Exercise aim: Take each line containing "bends" and report it exactly as written.

[Robot state and action records]
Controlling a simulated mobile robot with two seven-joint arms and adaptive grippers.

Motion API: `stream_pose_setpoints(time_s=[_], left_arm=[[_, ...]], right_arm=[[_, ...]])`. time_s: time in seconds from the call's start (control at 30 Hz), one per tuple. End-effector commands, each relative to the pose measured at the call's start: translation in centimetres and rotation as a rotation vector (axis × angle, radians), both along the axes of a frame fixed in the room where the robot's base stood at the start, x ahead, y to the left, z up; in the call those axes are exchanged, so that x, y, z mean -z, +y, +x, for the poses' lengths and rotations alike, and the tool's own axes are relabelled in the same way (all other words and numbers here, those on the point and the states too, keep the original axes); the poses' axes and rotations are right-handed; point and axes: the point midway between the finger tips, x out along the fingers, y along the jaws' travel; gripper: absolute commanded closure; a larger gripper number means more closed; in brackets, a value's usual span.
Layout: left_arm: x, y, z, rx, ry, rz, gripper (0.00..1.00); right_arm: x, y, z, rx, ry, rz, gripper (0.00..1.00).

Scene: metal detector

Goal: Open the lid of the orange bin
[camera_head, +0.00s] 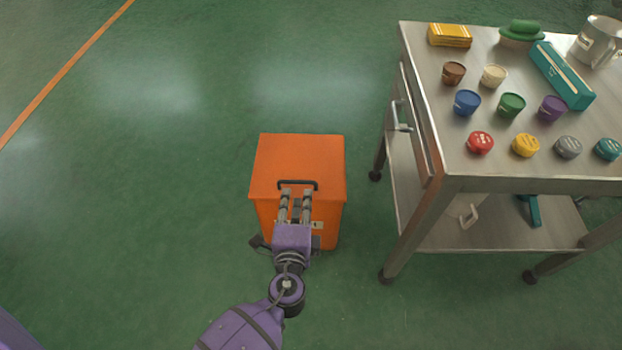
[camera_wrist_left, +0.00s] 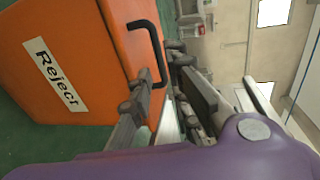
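The orange bin (camera_head: 298,160) stands on the green floor with its lid shut. A black handle (camera_head: 298,183) sits at the lid's front edge, and it also shows in the left wrist view (camera_wrist_left: 153,45). A white "Reject" label (camera_wrist_left: 55,75) is on the bin's side in the wrist view. My left gripper (camera_head: 296,196) is at the handle, its two fingers apart with a gap between them. In the wrist view the fingers (camera_wrist_left: 160,80) are close around the handle's near end; whether they touch it is unclear. My right gripper is in neither view.
A metal table (camera_head: 445,150) stands right of the bin, with several coloured cups and lids, a teal box (camera_head: 562,75), a yellow box (camera_head: 450,36) and a metal jug (camera_head: 598,42) on top. The floor left of and behind the bin is clear.

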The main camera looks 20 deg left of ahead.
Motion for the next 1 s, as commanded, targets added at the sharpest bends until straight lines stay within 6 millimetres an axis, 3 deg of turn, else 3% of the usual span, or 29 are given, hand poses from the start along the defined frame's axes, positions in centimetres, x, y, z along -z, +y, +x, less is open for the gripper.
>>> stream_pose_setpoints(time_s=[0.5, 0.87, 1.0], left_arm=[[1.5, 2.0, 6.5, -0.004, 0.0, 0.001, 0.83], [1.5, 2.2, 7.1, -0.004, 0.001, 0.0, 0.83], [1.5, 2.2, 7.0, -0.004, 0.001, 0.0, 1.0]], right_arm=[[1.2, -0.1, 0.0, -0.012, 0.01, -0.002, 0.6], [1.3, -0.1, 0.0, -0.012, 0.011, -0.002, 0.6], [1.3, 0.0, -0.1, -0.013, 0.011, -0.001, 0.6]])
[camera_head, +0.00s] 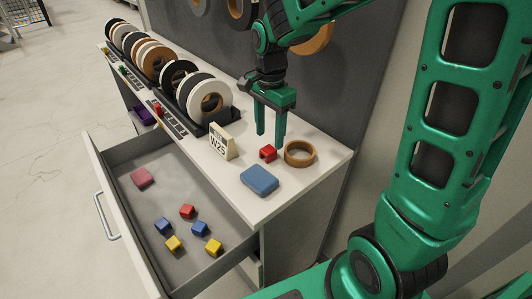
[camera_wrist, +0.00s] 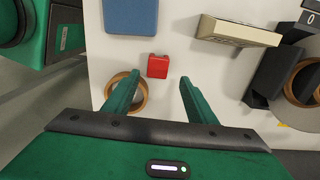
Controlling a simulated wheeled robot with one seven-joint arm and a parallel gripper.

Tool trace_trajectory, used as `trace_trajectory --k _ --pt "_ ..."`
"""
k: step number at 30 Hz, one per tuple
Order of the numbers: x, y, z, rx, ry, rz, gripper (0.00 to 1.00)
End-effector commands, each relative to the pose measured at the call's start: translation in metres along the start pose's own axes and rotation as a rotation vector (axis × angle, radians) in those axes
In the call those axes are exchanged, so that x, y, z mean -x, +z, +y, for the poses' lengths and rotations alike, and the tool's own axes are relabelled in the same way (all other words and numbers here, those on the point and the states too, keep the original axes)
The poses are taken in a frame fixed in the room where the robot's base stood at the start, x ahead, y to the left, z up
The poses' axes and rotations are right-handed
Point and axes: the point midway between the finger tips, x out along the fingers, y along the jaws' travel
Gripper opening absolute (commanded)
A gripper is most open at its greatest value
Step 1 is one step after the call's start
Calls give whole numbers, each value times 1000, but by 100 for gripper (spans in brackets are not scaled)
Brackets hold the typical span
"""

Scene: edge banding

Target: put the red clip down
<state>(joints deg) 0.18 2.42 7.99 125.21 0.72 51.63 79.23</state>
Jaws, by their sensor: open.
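The red clip (camera_head: 268,153) lies on the white cabinet top, between the blue block and the tan ring. It also shows in the wrist view (camera_wrist: 158,66), just beyond the gap between my fingertips. My gripper (camera_head: 270,140) is open and empty, pointing down close to the clip. Its two green fingers also show in the wrist view (camera_wrist: 160,80), apart, with nothing between them.
A blue block (camera_head: 259,181), a tan ring (camera_head: 299,154) and a W2S sign (camera_head: 222,142) stand close by. The open drawer (camera_head: 120,168) holds several blue, yellow and pink pieces.

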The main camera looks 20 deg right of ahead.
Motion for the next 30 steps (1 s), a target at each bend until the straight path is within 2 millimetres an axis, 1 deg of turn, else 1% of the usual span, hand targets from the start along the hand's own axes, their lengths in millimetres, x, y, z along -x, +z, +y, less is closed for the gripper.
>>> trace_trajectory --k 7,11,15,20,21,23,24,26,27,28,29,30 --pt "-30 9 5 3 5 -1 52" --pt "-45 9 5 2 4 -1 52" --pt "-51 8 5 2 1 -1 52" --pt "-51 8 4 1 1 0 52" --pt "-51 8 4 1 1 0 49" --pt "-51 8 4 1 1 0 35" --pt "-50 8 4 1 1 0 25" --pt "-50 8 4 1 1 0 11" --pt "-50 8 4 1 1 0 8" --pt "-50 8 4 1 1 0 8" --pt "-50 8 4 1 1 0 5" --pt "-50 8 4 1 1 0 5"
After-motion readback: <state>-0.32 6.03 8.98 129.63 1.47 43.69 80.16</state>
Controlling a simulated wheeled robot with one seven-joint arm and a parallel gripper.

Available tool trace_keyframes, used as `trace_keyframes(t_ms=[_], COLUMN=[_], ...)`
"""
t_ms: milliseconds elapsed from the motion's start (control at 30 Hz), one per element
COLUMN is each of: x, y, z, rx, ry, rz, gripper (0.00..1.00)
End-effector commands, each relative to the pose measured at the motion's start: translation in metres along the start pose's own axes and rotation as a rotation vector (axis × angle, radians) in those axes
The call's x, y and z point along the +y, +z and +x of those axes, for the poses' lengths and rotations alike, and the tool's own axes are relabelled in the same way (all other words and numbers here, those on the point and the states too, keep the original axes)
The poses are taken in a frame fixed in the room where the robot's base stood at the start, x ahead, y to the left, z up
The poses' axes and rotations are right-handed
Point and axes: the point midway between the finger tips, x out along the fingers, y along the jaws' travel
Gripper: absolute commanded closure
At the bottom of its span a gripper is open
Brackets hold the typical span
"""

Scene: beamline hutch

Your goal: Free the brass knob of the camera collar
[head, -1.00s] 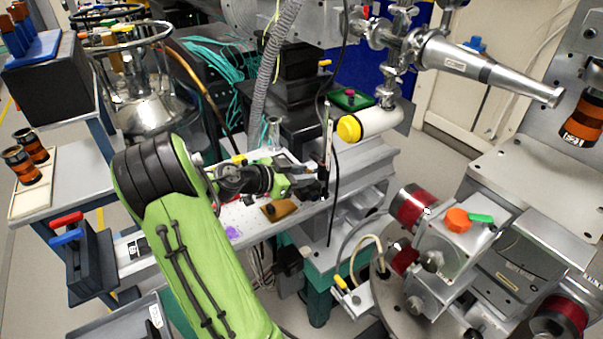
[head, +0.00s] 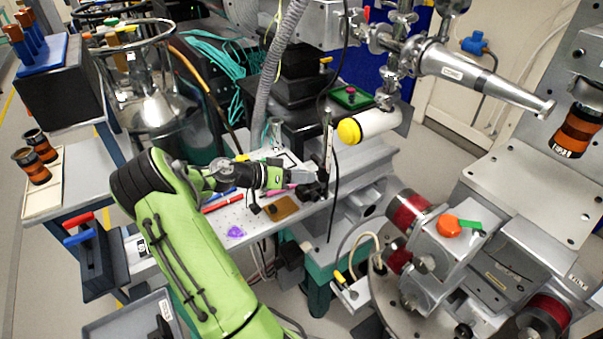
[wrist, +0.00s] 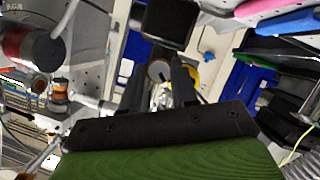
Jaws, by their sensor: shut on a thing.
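The camera collar (head: 318,188) is a small dark block on an upright post (head: 328,150) at the right end of the white breadboard in the head view. My gripper (head: 307,182) reaches it from the left, with its fingers at the collar. In the wrist view my gripper (wrist: 160,84) has its two dark fingers on either side of a small round brownish knob face (wrist: 158,70), below a dark square block (wrist: 167,22). The gripper is shut on this knob. The knob is too small to make out in the head view, and its thread is hidden.
A white cylinder with a yellow cap (head: 350,131) sits just above and right of the post. A black cable hangs beside the post. Red pens (head: 222,203), a brown pad (head: 281,208) and a purple piece (head: 235,232) lie on the breadboard. A red-banded instrument (head: 408,213) stands at right.

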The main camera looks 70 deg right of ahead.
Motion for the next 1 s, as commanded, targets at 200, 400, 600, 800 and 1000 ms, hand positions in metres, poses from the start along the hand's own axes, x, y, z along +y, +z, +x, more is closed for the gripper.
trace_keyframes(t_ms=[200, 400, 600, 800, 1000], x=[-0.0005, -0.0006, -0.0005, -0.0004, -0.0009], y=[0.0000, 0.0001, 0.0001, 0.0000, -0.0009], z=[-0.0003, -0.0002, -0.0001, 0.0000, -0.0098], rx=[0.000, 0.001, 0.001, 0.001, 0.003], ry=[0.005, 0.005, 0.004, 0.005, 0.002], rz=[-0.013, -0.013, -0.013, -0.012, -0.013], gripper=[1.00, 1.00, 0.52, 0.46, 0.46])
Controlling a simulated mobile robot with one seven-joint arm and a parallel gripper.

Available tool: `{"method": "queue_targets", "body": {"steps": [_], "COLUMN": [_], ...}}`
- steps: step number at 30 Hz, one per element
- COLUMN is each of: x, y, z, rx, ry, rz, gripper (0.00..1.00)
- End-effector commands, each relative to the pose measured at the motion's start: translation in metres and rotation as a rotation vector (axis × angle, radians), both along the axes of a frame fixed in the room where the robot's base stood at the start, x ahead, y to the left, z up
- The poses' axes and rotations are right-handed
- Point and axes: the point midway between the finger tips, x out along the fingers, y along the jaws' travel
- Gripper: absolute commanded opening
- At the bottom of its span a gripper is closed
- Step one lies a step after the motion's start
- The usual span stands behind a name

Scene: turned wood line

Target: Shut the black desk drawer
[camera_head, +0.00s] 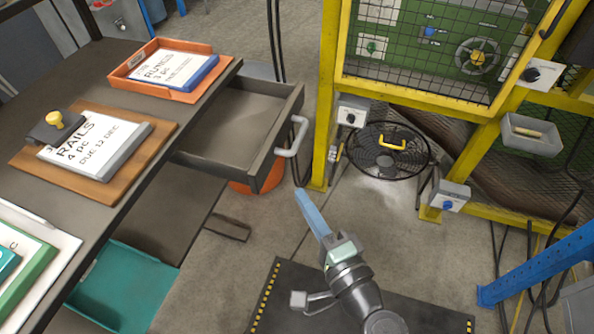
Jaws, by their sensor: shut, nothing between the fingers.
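The black desk drawer (245,122) is pulled out from the right side of the dark desk (185,110). Its inside looks empty. A pale grey handle (293,138) sits on its front panel, which faces right. My gripper (302,196), with blue fingers, is shut and empty. In the picture it is below the handle and apart from it, over the floor. The fingers point up and slightly left in the picture.
On the desk are an orange tray (196,93), a wooden clipboard (120,178) and a white tray (58,262) with papers. A teal bin (125,285) is below. A yellow-framed machine guard (325,90) stands close right of the drawer. A black fan (385,165) is by it.

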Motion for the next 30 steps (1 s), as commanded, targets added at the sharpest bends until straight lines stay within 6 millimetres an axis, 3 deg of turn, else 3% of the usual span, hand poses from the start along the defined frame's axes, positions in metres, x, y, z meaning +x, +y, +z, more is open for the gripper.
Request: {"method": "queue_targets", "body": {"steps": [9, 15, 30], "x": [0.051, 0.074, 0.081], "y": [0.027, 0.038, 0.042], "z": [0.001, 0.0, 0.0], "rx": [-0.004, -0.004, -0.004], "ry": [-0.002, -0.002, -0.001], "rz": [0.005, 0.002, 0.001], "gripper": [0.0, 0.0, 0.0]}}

Reply:
Motion for the next 1 s, as commanded, targets added at the sharpest bends until straight lines stay within 6 millimetres an axis, 3 deg of turn, else 3% of the usual span, or 29 are given, hand poses from the start along the defined frame's axes, positions in centimetres, x, y, z along -z, +y, +x, less is open for the gripper.
Motion for the next 30 steps (1 s), as commanded, targets added at the sharpest bends until straight lines stay within 6 millimetres an axis, 3 deg of turn, else 3% of the usual span, hand poses from the start along the defined frame's axes, positions in metres, x, y, z meaning +x, +y, +z, more is open for the gripper.

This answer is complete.